### [Given task]
Check each line of the listing, and copy it if it contains the word "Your".

### [Recorded data]
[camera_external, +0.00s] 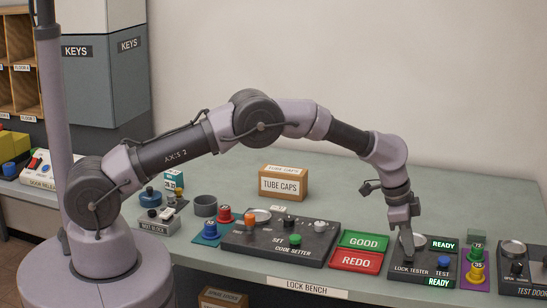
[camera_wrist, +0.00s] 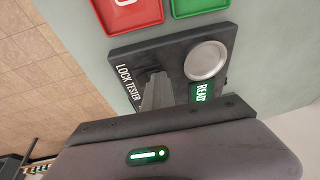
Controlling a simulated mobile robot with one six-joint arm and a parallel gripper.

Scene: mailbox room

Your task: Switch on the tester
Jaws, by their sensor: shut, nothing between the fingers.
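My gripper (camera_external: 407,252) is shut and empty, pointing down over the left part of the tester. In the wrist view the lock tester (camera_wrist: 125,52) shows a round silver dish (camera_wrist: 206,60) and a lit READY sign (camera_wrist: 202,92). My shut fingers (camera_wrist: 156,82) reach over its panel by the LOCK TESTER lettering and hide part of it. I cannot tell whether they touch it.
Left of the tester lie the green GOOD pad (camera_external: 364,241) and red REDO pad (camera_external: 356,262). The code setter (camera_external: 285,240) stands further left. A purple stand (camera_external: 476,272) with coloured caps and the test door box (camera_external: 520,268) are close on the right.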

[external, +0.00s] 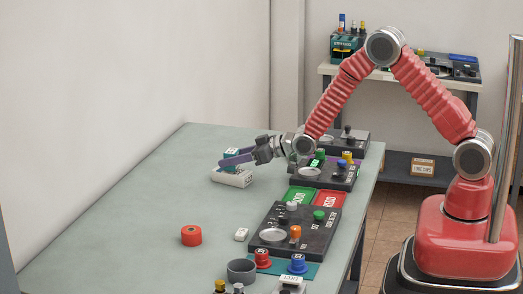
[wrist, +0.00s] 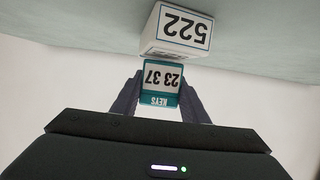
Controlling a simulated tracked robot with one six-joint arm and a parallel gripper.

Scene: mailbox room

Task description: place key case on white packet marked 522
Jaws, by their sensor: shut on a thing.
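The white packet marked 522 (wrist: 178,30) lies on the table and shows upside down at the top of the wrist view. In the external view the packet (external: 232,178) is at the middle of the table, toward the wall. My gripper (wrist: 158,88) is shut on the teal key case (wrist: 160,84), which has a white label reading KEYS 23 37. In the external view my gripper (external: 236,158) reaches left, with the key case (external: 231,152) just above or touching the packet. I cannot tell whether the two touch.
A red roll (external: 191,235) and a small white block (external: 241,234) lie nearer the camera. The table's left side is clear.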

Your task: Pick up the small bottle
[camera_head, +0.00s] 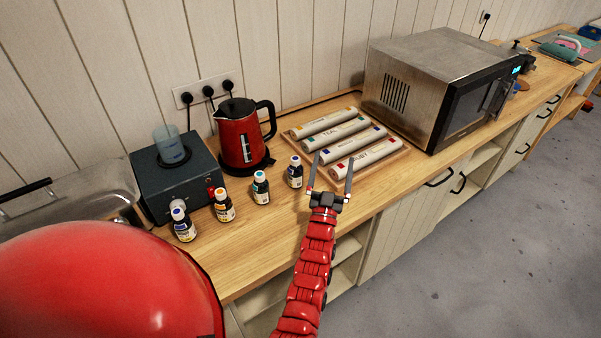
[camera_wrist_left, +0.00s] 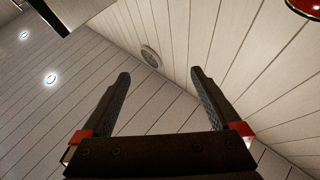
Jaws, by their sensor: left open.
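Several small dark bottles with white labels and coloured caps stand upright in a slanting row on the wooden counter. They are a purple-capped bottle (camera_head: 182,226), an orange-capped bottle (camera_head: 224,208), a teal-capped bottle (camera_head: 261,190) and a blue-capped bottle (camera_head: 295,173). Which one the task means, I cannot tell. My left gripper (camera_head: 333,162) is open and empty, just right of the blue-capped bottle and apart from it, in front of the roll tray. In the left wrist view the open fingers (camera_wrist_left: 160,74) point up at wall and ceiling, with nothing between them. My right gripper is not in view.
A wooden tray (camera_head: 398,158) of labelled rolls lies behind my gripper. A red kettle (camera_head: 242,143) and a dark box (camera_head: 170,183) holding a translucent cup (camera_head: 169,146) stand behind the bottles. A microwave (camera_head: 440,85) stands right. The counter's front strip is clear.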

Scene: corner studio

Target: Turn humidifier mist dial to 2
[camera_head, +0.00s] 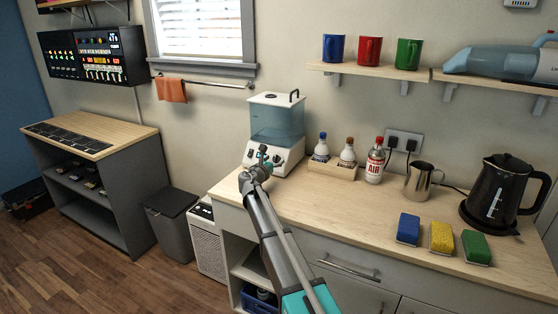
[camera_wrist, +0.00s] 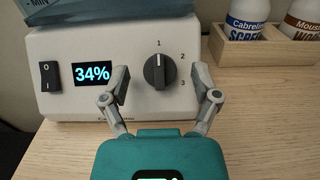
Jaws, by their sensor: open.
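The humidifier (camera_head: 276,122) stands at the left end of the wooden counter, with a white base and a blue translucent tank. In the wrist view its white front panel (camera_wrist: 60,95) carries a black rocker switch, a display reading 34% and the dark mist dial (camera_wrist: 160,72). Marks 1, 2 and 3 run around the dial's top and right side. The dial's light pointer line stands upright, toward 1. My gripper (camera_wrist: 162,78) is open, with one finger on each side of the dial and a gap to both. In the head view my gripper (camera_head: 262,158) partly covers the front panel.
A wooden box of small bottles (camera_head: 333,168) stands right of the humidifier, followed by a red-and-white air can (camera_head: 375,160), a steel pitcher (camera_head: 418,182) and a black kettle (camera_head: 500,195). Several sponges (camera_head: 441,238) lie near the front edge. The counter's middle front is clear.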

### [Result of the task]
Your task: Switch on the tester
Your task: Pick up the small bottle

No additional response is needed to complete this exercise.